Mongolia’s government plans to sell as much as $1 billion of international bonds, a potential economic boost for a country that has struggled to raise capital amid weak commodity prices and investor disputes.
Mongolia’s Ministry of Finance has been authorized to sell the bonds, the government said on its website Thursday. The Development Bank of Mongolia will choose a technical adviser and payment agent for the deal, according to the statement.
A two-year dispute between Mongolia and Rio Tinto Group over funding an expansion of the Oyu Tolgoi copper mine contributed to an economic slowdown. Inbound foreign direct investment plummeted to $382 million last year from $4.45 billion in 2012. GDP growth is forecast to slow to 3 percent in 2015 from 7.8 percent last year, the Asian Development Bank said in March.
“The government is pressed financially, so there is an acute fiscal necessity for,” the bond sale, Dale Choi, founder of Independent Mongolian Metals & Mining Research, said by telephone from Ulaanbaatar. Mongolia has a “window of opportunity” created by the Oyu Tolgoi pact, he said.
Rio and the government reached a resolution on the Oyu Tolgoi project last week, opening the door to a $4 billion financing package to help fund the underground mine. Mongolia’s currency, the tugrik, rose to 1,914 to the dollar on Thursday, gaining more than 2 percent since May 1.

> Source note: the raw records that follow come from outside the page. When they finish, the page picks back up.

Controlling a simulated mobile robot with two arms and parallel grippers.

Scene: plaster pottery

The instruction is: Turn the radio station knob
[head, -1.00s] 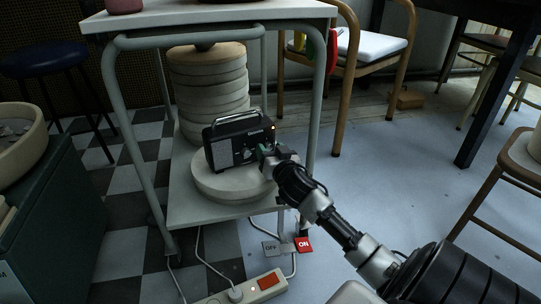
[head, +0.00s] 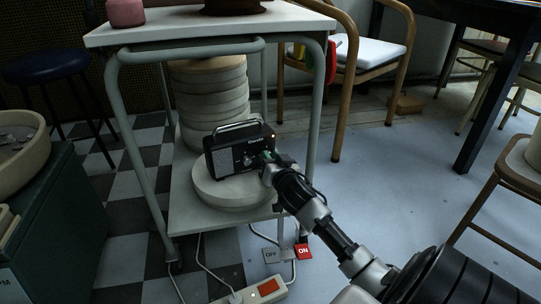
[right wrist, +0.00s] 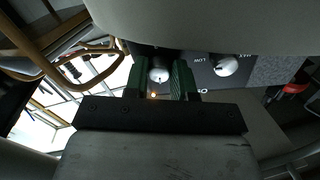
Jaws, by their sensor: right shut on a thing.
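The black radio (head: 237,149) stands upright on a round pale slab on the cart's lower shelf. An amber light shows at its right end. My right gripper (head: 267,157) is at the radio's front, near the right end. In the right wrist view, its green fingers (right wrist: 161,80) are shut on a white round knob (right wrist: 159,75). Another white knob (right wrist: 226,65) shows beside them with the word LOW near it. I cannot read which label belongs to the held knob. My left gripper is not in view.
The cart's white top (head: 211,28) hangs over the radio. A stack of round plaster slabs (head: 207,95) stands behind it. A power strip (head: 262,291) with cables lies below on the floor. The blue-grey floor (head: 400,160) at right is mostly clear.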

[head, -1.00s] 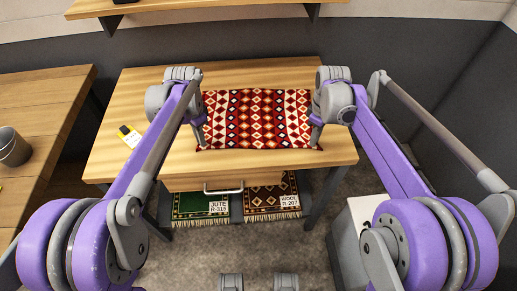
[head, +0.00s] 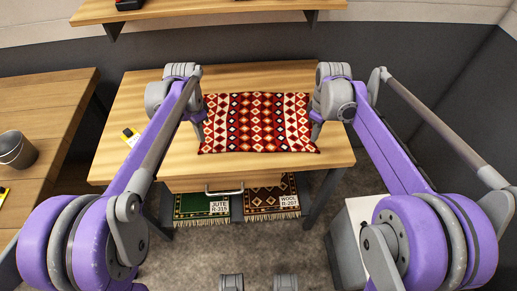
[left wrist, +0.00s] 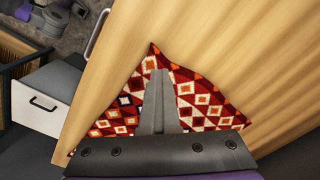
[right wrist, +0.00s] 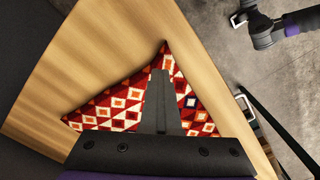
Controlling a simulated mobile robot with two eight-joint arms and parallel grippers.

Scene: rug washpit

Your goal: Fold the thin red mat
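The thin red mat (head: 258,122), with cream, black and orange diamonds, lies spread on the wooden table. My left gripper (head: 202,134) is at its left edge near the front corner, and my right gripper (head: 316,134) is at its right edge near the front corner. In the left wrist view the fingers (left wrist: 158,100) are together at a corner of the mat (left wrist: 120,112), with cloth on both sides. The right wrist view shows the same with the right fingers (right wrist: 160,100) and the mat (right wrist: 120,105). Both look shut on the mat; the lower fingers are hidden.
A shelf below holds a green rug (head: 190,205) and a brown rug (head: 268,192). A bucket (head: 17,150) stands on the left bench.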

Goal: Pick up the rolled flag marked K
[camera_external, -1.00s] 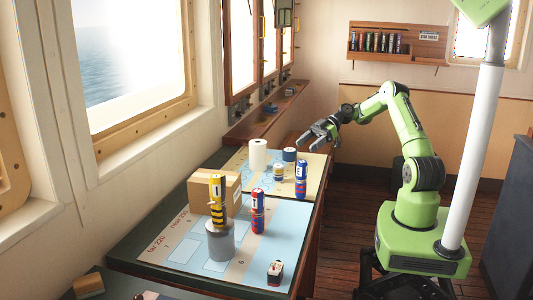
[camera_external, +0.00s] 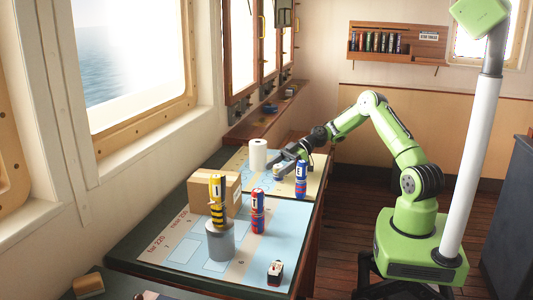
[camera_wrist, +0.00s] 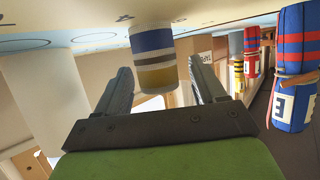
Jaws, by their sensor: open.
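No letter K is readable on any roll in these frames. A short banded cylinder (camera_wrist: 153,62) with white, blue and yellowish bands stands on the far chart in the wrist view, which is upside down. It lies ahead, between the fingers in the picture; its contact with them cannot be told. In the external view, my gripper (camera_external: 280,160) is low over the far chart and partly hides this cylinder. My gripper (camera_wrist: 161,68) is open and empty. The rolled flag marked E (camera_external: 301,180), blue and red, stands to its right; it also shows in the wrist view (camera_wrist: 294,108).
A white roll (camera_external: 257,155) stands left of my gripper. Nearer are a red-blue rolled flag (camera_external: 257,222), a yellow-black rolled flag (camera_external: 216,187) on a grey cylinder (camera_external: 219,242), a cardboard box (camera_external: 202,190) and a small dark block (camera_external: 275,273). The near chart's right side is mostly clear.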

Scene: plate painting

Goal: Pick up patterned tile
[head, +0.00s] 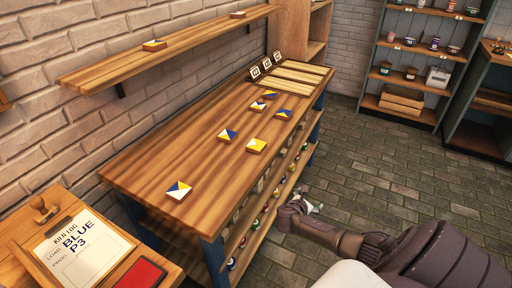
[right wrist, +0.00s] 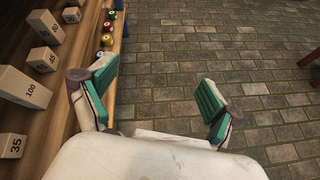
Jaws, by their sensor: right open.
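Several patterned tiles in blue, yellow and white lie on the wooden table. One tile (head: 179,190) is at the near end, others are a tile (head: 228,135), a mostly yellow tile (head: 256,146), a tile (head: 284,114), a tile (head: 257,106) and a tile (head: 270,94) toward the far end. One more tile (head: 154,45) sits on the wall shelf. My right gripper (head: 314,208) is low beside the table's right side, apart from the tiles. In the right wrist view my right gripper (right wrist: 158,100) is open and empty above the floor. My left gripper is not in view.
The wooden table (head: 145,165) has a lower shelf with coloured balls (right wrist: 107,40) and numbered blocks (right wrist: 30,88). A clipboard (head: 82,250) lies on a stand at the near left. Shelving (head: 415,50) stands at the back right. The brick floor (head: 370,150) is clear.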

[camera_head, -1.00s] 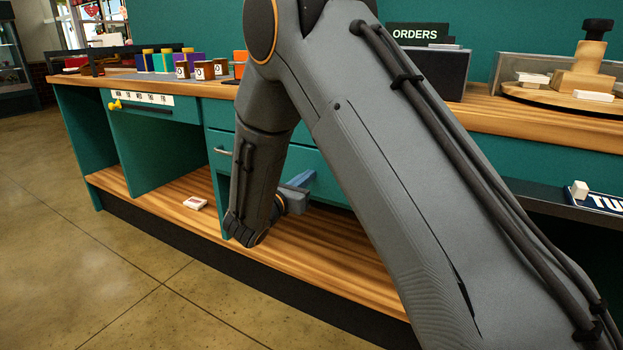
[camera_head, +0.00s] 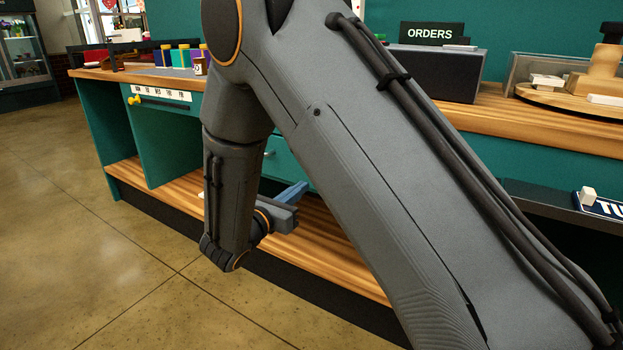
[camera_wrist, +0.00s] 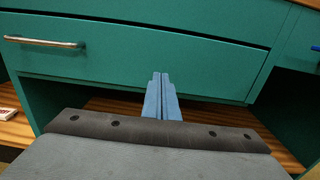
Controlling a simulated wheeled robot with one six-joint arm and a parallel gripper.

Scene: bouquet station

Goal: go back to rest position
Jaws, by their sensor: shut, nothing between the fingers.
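My gripper (camera_head: 291,195) hangs low in front of the bench, its blue fingers pointing toward the bench front. In the wrist view the two blue fingers (camera_wrist: 161,92) lie side by side, shut and empty. They show in front of a green drawer (camera_wrist: 150,52) and the dark gap under it. My large grey arm covers much of the head view and hides part of the bench.
The drawer has a metal handle (camera_wrist: 45,43). The wooden lower shelf (camera_head: 320,245) runs behind my gripper. A small white and red box (camera_wrist: 7,114) lies on it at the left. The counter (camera_head: 120,73) holds several coloured boxes. Open floor (camera_head: 80,240) lies at the left.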

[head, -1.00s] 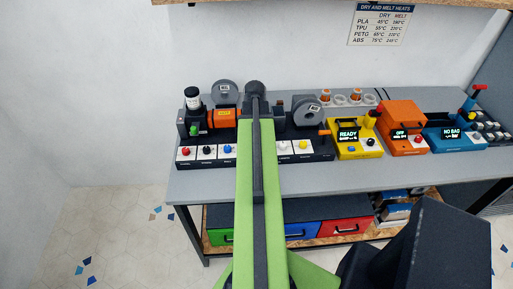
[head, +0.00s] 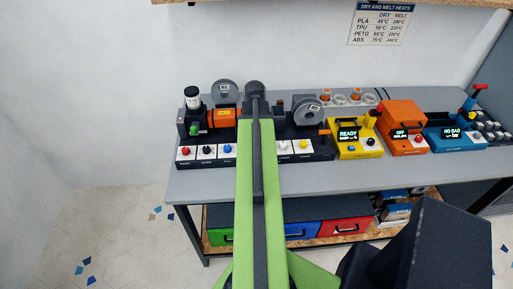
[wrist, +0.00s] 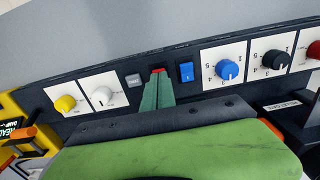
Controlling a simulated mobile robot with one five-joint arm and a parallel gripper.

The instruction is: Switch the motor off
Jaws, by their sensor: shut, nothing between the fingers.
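The dark control panel (wrist: 240,93) crosses the wrist view. My gripper (wrist: 158,76) is shut, its green fingers pointing at the panel between a blue rocker switch (wrist: 186,71) and a grey labelled button (wrist: 133,80). A small red patch (wrist: 158,71) shows at the fingertips; I cannot tell whether it is a switch behind them. Which control is the motor's, and whether the fingers touch the panel, I cannot tell. In the head view my arm covers the middle of the panel, hiding these controls.
A blue knob (wrist: 228,70), black knob (wrist: 275,61), white knob (wrist: 103,97) and yellow knob (wrist: 65,104) flank my gripper. Yellow (head: 357,141), orange (head: 403,126) and blue (head: 455,136) machines stand right of the panel. The bench's front strip (head: 210,184) is clear.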

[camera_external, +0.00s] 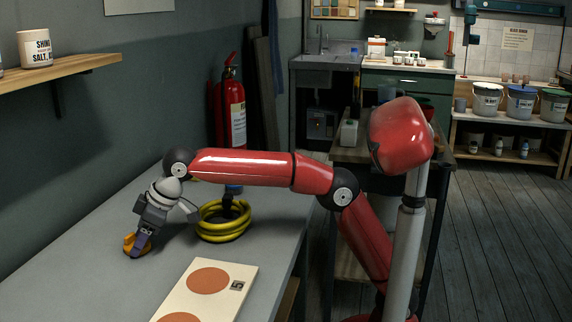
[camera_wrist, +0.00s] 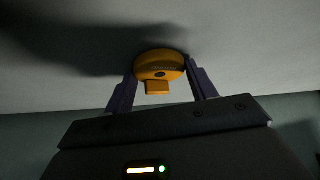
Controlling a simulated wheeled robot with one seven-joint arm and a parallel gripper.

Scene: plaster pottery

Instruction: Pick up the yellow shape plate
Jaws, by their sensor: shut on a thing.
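The yellow shape plate (camera_wrist: 160,66) is a small yellow-orange piece with a rounded body and a square tab. In the wrist view it sits between the two dark fingers of my gripper (camera_wrist: 161,84), which are shut on it. In the external view the yellow piece (camera_external: 130,243) is at the left of the grey table, at the tip of my gripper (camera_external: 137,243). It is at or very near the table top; I cannot tell whether it touches. The gripper hides part of it.
A coiled yellow hose (camera_external: 222,222) lies on the table (camera_external: 110,285) right of my gripper. A cream board with orange discs (camera_external: 232,301) lies nearer the front. A red fire extinguisher (camera_external: 231,110) stands behind. A wall shelf (camera_external: 75,67) is at upper left. The table's left front is clear.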

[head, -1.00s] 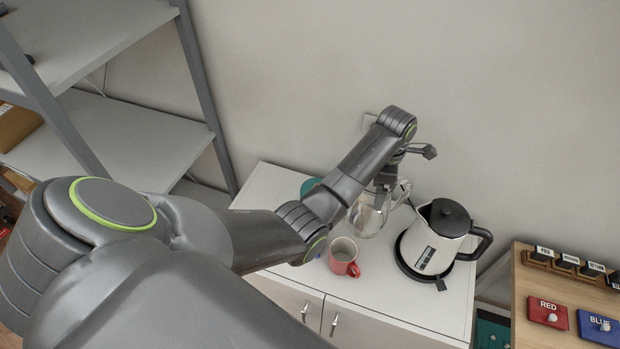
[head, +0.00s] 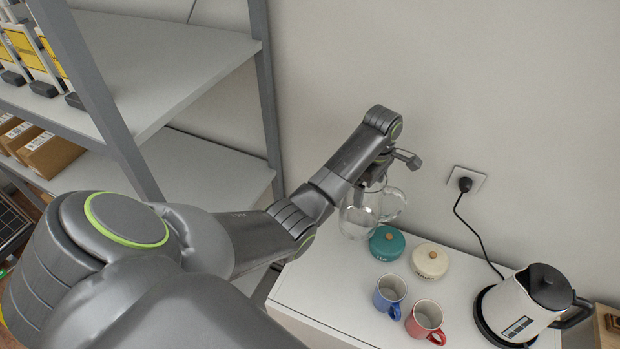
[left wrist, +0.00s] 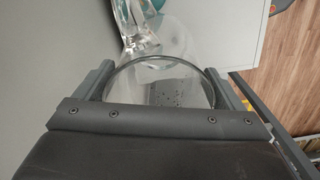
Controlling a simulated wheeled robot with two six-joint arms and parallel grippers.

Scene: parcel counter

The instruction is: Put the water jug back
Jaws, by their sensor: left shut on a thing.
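The clear glass water jug (head: 358,222) is at the back left end of the white cabinet top (head: 330,285), left of the teal lidded jar. Its handle points right. My left gripper (head: 374,182) is shut on the jug near its top. In the left wrist view the jug's round rim (left wrist: 165,62) shows between the two fingers of the left gripper (left wrist: 165,85), with the handle (left wrist: 138,38) at the far side. I cannot tell whether the jug's base touches the cabinet. My right gripper is not in view.
The teal jar (head: 387,243) and a cream jar (head: 430,261) stand close right of the jug. Blue (head: 388,297) and red (head: 425,320) mugs stand in front. A kettle (head: 525,305) is far right. Grey shelving (head: 205,165) rises on the left.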

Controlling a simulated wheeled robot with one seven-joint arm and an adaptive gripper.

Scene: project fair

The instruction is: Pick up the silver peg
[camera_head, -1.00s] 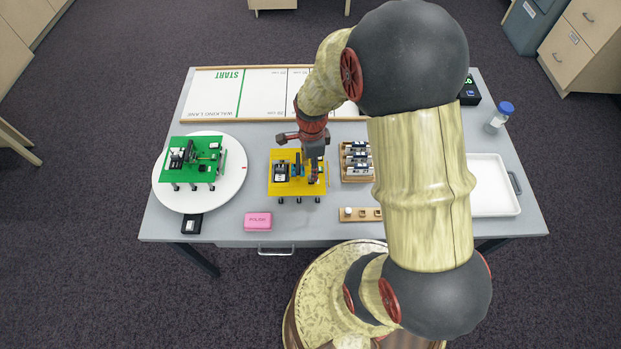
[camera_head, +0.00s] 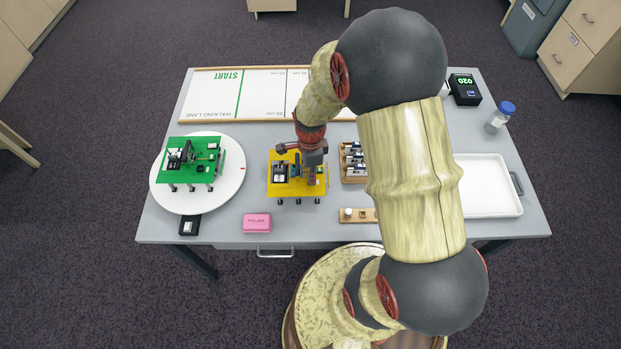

The opportunity to raise $1 billion in new debt is due to “favorable market conditions” created by the deal, the government said. The country’s risk factor has been lowered, according to the statement.
The bonds will help fund the nation’s fiscal deficit at low cost and provide long-term funding, the government said. They will also support the balance of payments and extend the payment time of international securities issued and guaranteed by the government, it said.
Mongolia sold its first international government debt, $1.5 billion of dollar-denominated Chinggis Bonds, in November 2012. Repayments are due in 2018 and 2022. The Development Bank of Mongolia has a $580 million bond due in 2017 and Mongolia’s Trade & Development Bank sold $500 million of government-guaranteed notes earlier this month.
The Trade & Development Bank deal was structured to circumvent parliamentary approval and inclusion in the debt ceiling under Mongolia’s Fiscal Stability Law, according to Fitch Ratings.